A ANP prevê abrir em agosto a consulta pública da revisão tarifária da Transportadora Associada de Gás (TAG) e da Nova Transportadora do Sudeste (NTS). Serão apresentadas, então, a Base Regulatória de Ativos (BRA) e as tarifas propostas pelas companhias para o ciclo 2026-2030. Até lá, a ANP corre contra o tempo para avançar também com a revisão da Resolução 15/2014, que trata dos critérios de cálculo das tarifas e que toca em questões umbilicalmente ligadas às revisões tarifárias, como a definição da Receita Máxima Permitida (RMP) das transportadoras. A expectativa é que a minuta de resolução seja apresentada ainda este mês. As atenções se voltam, em especial, para a metodologia de valoração da base de ativos, ponto nevrálgico para definição das receitas das transportadoras e, por consequência, das tarifas. TAG e NTS defendem que a ANP mantenha a metodologia historicamente utilizada para valoração da BRA das demais transportadoras. Pregam estabilidade regulatória e regras menos suscetíveis a interpretações.

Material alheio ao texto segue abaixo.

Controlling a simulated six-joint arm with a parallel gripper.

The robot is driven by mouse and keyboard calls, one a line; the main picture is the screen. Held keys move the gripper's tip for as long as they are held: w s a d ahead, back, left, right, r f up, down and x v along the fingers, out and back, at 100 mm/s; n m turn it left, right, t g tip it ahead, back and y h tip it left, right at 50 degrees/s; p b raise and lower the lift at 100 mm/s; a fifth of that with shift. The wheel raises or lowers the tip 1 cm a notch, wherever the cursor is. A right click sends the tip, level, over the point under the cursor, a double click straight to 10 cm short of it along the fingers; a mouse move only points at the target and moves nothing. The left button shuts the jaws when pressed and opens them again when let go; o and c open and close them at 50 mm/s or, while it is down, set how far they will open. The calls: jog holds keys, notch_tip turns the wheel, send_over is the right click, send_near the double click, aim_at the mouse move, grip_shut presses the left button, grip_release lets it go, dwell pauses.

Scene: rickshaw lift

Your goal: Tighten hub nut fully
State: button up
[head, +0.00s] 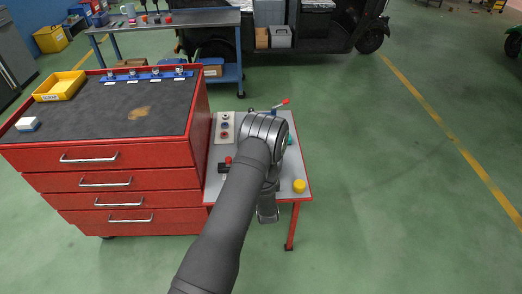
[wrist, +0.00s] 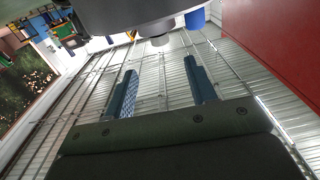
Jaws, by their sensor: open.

Os usuários do sistema, por sua vez, defendem que o contexto dos contratos legados da TAG e NTS é outro e que, portanto, a metodologia precisa ser outra, sob o risco de as transportadoras recuperarem (ao menos em parte) aquilo que os contratos já lhes remuneraram. A diferença entre metodologias pode impactar em bilhões de reais o cálculo das bases de ativos – e, ao cabo, o das tarifas.
A escolha de bilhões
A metodologia a ser aplicada na valoração da base de ativos pode impactar em cerca de R$ 7 bilhões a conta, que, ao fim, influenciará as tarifas nos próximos anos, de acordo com estimativas preliminares do Conselho de Usuários (CdU). O CdU estima que as amortizações dos gasodutos dos contratos Malhas Sudeste (NTS) e Malha Nordeste (TAG) – os primeiros a vencer, no fim deste ano – já superaram o patamar de 97%, com base na análise das planilhas dos contratos legados abertas pela ANP. O Conselho de Usuários calcula que o valor residual (o quanto um ativo ainda vale após a depreciação) da base de ativos é de R$ 509 milhões nesses dois contratos. Mas que, se adotada a metodologia da revisão tarifária da Transportadora Brasileira Gasoduto Bolívia-Brasil (TBG), em 2019, a conta é da ordem R$ 7,5 bilhões. A metodologia em questão é a do Custo Histórico Corrigido pela Inflação (CHCI). Em resumo, ela incorpora a correção monetária pela inflação (o IGPM nesse caso), descontando-se o valor depreciado do ativo. Durante reunião de trabalho convocada pelo Ministério de Minas e Energia, no último dia 30/6, para discutir as tarifas de transporte e o futuro da regulação do setor, diferentes agentes do mercado compartilharam suas visões sobre a revisão tarifária
Transportadoras pedem estabilidade
TAG e NTS, que vão passar este ano pela primeira vez por um processo de revisão tarifária, defendem que a ANP mantenha a metodologia historicamente utilizada para valoração da BRA das demais transportadoras. O Custo Histórico Corrigido pela Inflação foi a opção escolhida pelo regulador para a TBG, em 2019, e também serviu como base para a valoração dos ativos da Transportadora Sulbrasileira de Gás (TSB) em 2023. As transportadoras entendem que a revisão tarifária deve respeitar uma metodologia comum de cálculo das receitas e tarifas de transporte. Na visão delas, o CHCI é a metodologia de referência nos demais setores regulados (setor elétrico e saneamento, por exemplo) e, por ser baseada em dados contábeis auditáveis, é menos suscetível a interpretações. As transportadoras também alegam que as bases de ativos de TAG e NTS foram herdadas da Petrobras – as tarifas dos contratos legados são objeto de um acordo entre partes (a estatal e transportadoras, então suas subsidiárias) e não seguiram os critérios de cálculo do marco hoje vigente, em revisão. E argumentam também que, após a privatização das companhias, a ANP validou a relação dos bens e instalações (incluindo a vida útil, valor contábil, depreciação acumulada e data de imobilização de cada ativo). Apesar dos precedentes, o debate está em aberto: na consulta prévia sobre a revisão da Resolução 15/2014 (critérios para cálculo das tarifas de transporte), a ANP colocou em discussão, dentre outros temas, justamente que metodologia deveria ser utilizada para valoração da base de ativos.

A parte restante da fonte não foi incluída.